A capitania do Pôrto Santo nunca chegou a atingir um grau elevado de prosperidade. A exiguïdade do meio, o abandono a que foi votada pela metropole desde os tempos primitivos da colonização, os freqüentes assaltos dos piratas, a má administração de alguns donatarios e governadores, a enfatuada prosápia de muitos dos seus habitantes, que desdenhavam o trabalho por serem descendentes de antigos fidalgos, a indolencia dos seus moradores, determinada por condições climatericas e ainda por outras causas, tudo isso concorreu notavelmente para o pequeno desenvolvimento desta donataria (V. Quintos e Oitavos).

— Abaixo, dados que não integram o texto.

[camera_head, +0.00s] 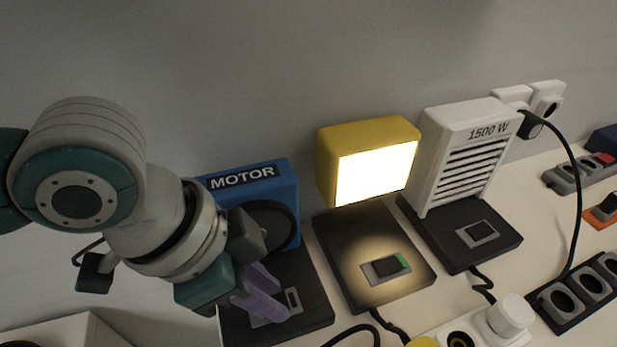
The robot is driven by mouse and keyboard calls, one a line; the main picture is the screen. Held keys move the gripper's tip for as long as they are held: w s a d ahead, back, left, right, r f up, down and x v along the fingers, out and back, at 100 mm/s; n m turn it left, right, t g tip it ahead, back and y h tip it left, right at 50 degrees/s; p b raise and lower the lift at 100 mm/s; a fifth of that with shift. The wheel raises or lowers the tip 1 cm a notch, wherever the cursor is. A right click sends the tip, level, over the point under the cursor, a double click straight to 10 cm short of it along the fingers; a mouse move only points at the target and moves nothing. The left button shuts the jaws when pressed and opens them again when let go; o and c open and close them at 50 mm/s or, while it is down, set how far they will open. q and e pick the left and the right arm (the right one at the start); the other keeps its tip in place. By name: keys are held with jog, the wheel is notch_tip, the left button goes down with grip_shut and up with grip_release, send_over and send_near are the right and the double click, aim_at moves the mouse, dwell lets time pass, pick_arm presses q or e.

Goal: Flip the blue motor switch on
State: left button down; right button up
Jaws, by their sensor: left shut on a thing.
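The blue motor unit (283,178), labelled MOTOR, stands at the back left on a black base (318,316). The grey-framed motor switch (292,299) on that base is partly hidden by my left gripper. My left gripper (262,292) comes in from the left and points down at the switch. Its purple fingers are close together, shut at the switch. The contact between fingertips and switch is hard to see, and the switch's position cannot be told. My right gripper is not in view.
A lit yellow lamp (332,165) on a black base with a green-marked switch (386,267) stands just right of the motor. A white 1500 W heater (436,150) stands further right. Power strips (543,308), plugs and cables crowd the right and front.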

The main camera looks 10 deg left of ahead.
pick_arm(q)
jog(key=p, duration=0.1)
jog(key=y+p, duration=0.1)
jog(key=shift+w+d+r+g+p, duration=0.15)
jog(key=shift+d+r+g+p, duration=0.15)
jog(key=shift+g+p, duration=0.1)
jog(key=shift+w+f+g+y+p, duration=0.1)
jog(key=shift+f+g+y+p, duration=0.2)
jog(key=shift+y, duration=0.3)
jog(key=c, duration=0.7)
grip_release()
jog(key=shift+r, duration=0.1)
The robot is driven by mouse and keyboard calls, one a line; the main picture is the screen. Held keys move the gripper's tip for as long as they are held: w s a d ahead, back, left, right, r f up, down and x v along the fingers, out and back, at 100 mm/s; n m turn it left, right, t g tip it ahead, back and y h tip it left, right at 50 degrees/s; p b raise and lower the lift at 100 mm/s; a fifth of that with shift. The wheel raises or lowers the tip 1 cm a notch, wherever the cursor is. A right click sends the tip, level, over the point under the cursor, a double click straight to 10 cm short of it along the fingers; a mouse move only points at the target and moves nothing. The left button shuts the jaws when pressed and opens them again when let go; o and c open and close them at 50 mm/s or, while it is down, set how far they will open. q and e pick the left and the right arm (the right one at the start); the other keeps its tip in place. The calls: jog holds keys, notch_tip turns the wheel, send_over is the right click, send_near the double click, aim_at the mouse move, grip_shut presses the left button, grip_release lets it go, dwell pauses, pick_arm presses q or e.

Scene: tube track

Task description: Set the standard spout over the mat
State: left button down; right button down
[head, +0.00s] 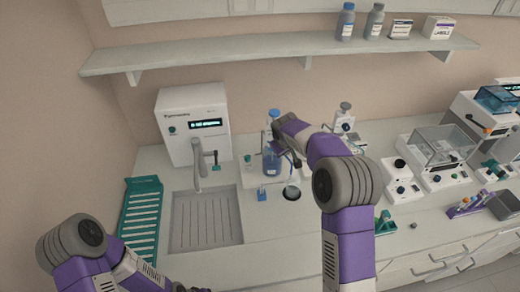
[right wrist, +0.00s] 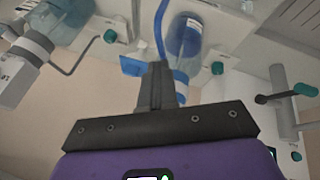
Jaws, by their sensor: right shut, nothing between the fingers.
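A bottle of blue liquid (head: 271,163) with a blue cap (head: 274,113) stands on the bench behind my right gripper (head: 293,158). The bottle also shows in the right wrist view (right wrist: 190,38), with a thin blue tube, likely its spout (right wrist: 160,28), beside it. My right gripper is shut and empty, its fingers (right wrist: 160,78) close to the tube; whether they touch is unclear. A small dark round patch (head: 292,194), possibly the mat, lies in front with something pale on it. Which spout is the standard one is not readable. My left gripper (head: 190,289) is barely visible at the bottom edge.
A second dispenser (head: 343,117) with a grey cap stands to the right, partly behind my right arm. A small blue block (head: 262,194) is left of the dark patch. The sink (head: 207,220) with its tap (head: 200,178) lies left. Instruments crowd the right.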

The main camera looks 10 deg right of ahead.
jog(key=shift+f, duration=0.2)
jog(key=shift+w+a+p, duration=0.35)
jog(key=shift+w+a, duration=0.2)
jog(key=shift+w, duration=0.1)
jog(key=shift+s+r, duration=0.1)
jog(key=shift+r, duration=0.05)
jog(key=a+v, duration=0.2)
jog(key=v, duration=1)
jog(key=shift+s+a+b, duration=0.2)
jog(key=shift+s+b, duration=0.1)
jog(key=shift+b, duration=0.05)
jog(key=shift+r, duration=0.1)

A capitania de Machico, em condições bem diferentes das do Porto Santo, desenvolveu-se com rapidez e cresceu notavelmente em prosperidades, mas que não foram de larga duração. Quando o Funchal se foi a pouco e pouco tornando o notavel emporio comercial do arquipelago, o centro da grande actividade dos seus habitantes, o ponto de atracção de tantos forasteiros nacionais e estrangeiros, a côrte da fidalguia madeirense, que abandonou as suas terras e solares para levar a vida apetecida e enervante das povoações populosas, eta., começou então a donataria de Machico a decair das prosperidades a que chegara, e dentro de pouco perdeu tôda a importancia que tivera como centro comercial, industrial e agricola. É bem expressivo e eloquente o que a tal respeito diz Gaspar Frutuoso:
“...e tambem por sua morte (o donatario D. Francisco de Portugal, que morreu pouco depois de 1580) vagou esta capitania e ficou á coroa, e em tal estado esteve, que não se achava nesta populosa jurisdição de Machico pessoa que boamente pudesse sustentar hum cavallo, excepto duas ou tres pessoas. Toda esta grandeza se converteo em pobreza; e foi hum sonho passado para os trabalhos que depois padeceo toda a gente desta tão nobre geração, e tão prospera Capitania: e, se tudo sobejou aos progenitores, bem o pagaram depois os descendentes, que estão postos no extremo gráo da pobreza, porque nunca foi cousa subeja, que por tempo não faltasse. Estas voltas dá o mundo, em que tanto confiamos, sem jamais nos acabarmos de desenganar de seus enganos. "
Somente a capitania do Funchal é que rapida e progressivamente se desenvolveu com notavel incremento, e dentro de pouco tempo atingiu um grau de prosperidade verdadeiramente extraordinario, sendo a sua capital feita vila em 1451, cidade em 1508 e sede de bispado em 1514.